The third aircraft, N629NP, presents a different type of value proposition. It is being sold without engines, which immediately removes it from consideration as a near-term flying aircraft. Yet within the aviation aftermarket ecosystem, such an airframe still carries significant worth. Structural components, avionics modules, flight control hardware, and cabin equipment can all be removed and used to support other operational 757 fleets worldwide.
Equally compelling is the inclusion of New Pacific’s Part 121 operating certificate, the regulatory approval required for scheduled airline operations in the United States. Obtaining such certification from scratch can take years and millions of dollars in compliance preparation, audits, and regulatory reviews. For a startup airline or investment group seeking rapid market entry, acquiring an existing certificate can shortcut much of that timeline.
The Boeing 757’s Second Life Beyond Passenger Airlines
The auction also highlights a broader shift occurring across the aviation industry: the evolution of the Boeing 757 from passenger aircraft to industrial aviation asset. While once a staple of major airline fleets, the 757 has gradually transitioned into a specialized role supporting cargo logistics and mission-specific operations.

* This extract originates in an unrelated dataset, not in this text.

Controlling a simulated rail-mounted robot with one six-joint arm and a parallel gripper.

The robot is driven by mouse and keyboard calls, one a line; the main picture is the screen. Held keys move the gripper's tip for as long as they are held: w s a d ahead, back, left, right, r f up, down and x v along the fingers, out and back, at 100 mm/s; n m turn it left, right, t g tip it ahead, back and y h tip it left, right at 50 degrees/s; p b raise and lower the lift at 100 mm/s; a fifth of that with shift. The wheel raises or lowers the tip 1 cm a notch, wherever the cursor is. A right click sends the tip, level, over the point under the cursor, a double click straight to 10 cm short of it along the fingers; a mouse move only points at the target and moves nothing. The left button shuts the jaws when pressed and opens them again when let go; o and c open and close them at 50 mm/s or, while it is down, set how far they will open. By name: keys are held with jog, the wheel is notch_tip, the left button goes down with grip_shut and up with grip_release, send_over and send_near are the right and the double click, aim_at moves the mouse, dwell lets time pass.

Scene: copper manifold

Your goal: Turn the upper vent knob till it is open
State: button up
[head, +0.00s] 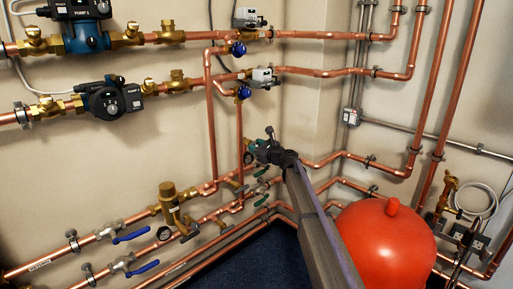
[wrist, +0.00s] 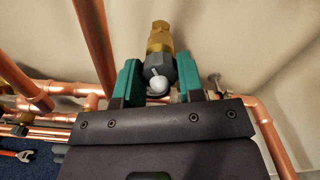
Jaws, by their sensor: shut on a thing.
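The vent knob (wrist: 160,66) is a dark grey cap with a white mark and a pale round end, on a brass fitting (wrist: 160,38) against the wall. My gripper (wrist: 159,80) has one green finger on each side of the knob and is shut on it. In the head view my gripper (head: 262,147) is at the pipes near the wall corner, where it hides most of the knob. I cannot tell from these views how far the knob is turned.
Copper pipes run close to my gripper, with an upright pipe (wrist: 95,45) at its left in the wrist view. A red tank (head: 385,245) stands right of my arm. Blue-handled valves (head: 131,236) are at lower left. A red-handled wrench (wrist: 15,154) lies at lower left.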

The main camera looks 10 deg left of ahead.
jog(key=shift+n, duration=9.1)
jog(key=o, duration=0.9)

Fleet analysts project that over the next decade, the number of Boeing 757 retirements will roughly equal the size of the aircraft’s entire 2025 global fleet. Such projections underscore how rapidly airlines are replacing the type with newer, more fuel-efficient narrow-body aircraft such as the Airbus A321neo and Boeing 737 MAX variants.

Yet retirement from passenger service does not equate to obsolescence. In fact, the aircraft’s robust structure, strong payload capability, and relatively long range have made it highly attractive for freighter conversions. Converted Boeing 757 freighters now serve extensively within North American and European cargo networks, transporting e-commerce shipments, express parcels, and industrial components.
Industry forecasts support this continuing demand. Boeing’s long-term cargo outlook predicts sustained growth in North American air freight capacity, while IATA expects global cargo volumes to increase further through 2026. These trends reinforce the economic case for keeping existing narrow-body freighters operational rather than investing exclusively in new aircraft.
Because of this dynamic, aircraft like the two flyable New Pacific 757s represent more than relics of a failed airline experiment. In the cargo world, they are still productive tools capable of generating revenue for operators willing to adapt them to freight operations.
Charter Operators and VIP Transport Opportunities
Beyond cargo conversion, another niche market may offer these aircraft a second career: premium charter operations. During its brief operational life, New Pacific configured its 757s in a distinctive 78-seat all-business-class layout, designed to provide an exclusive travel experience.
This configuration proved particularly attractive to certain specialized clients. Sports teams, touring entertainment groups, corporate travel programs, and high-end leisure operators frequently seek aircraft capable of moving large groups in comfort without the complexity of wide-body jets.

Charter companies such as Elevate Aviation and Private Jet Services already collaborated with New Pacific to operate these aircraft on charter routes. Their familiarity with the cabin configuration and operating model could position them as natural bidders for the aircraft themselves.
For charter operators, the aircraft’s combination of range, cabin space, and group capacity fills a niche that smaller business jets cannot easily replicate. Maintaining that configuration could allow the jets to continue serving premium charter missions without expensive reconfiguration.
Strategic Investors Eye the Part 121 Certificate
While aircraft and parts attract attention, some bidders may see the FAA operating certificate as the true prize. Establishing a new airline under Part 121 involves rigorous regulatory scrutiny, safety documentation, operational manuals, and personnel certification. The process can stretch over several years before commercial flights are approved.
For an investor-backed startup airline, purchasing an existing certificate can significantly accelerate the path to market. By acquiring the regulatory framework of an existing operator, a new venture could focus primarily on fleet acquisition and route development rather than starting from scratch.
This dynamic introduces the possibility of a split auction outcome, where different bidders acquire different assets. One company could purchase the aircraft for cargo conversion, another might acquire the spare-parts inventory, while a separate investor group secures the operating certificate to launch a new airline brand.
Alternatively, a single buyer could acquire the entire portfolio, potentially restructuring and reselling individual components for profit.
A Defining Moment for New Pacific’s Legacy
The upcoming auction represents the final chapter in the short and turbulent story of New Pacific Airlines. Yet the aircraft themselves may continue flying long after the airline’s name disappears from departure boards.
Whether they become freighter workhorses, VIP charter transports, or donor airframes supporting other fleets, the Boeing 757s are unlikely to vanish quietly. In the aviation world, aging aircraft often find new life in unexpected roles.
What remains uncertain is who will place the winning bid and how these assets will be divided among the competing interests of cargo operators, charter specialists, and strategic investors. When the auction closes in mid-March, the outcome will determine not only the fate of three aircraft—but also the next chapter in the enduring industrial life of the Boeing 757.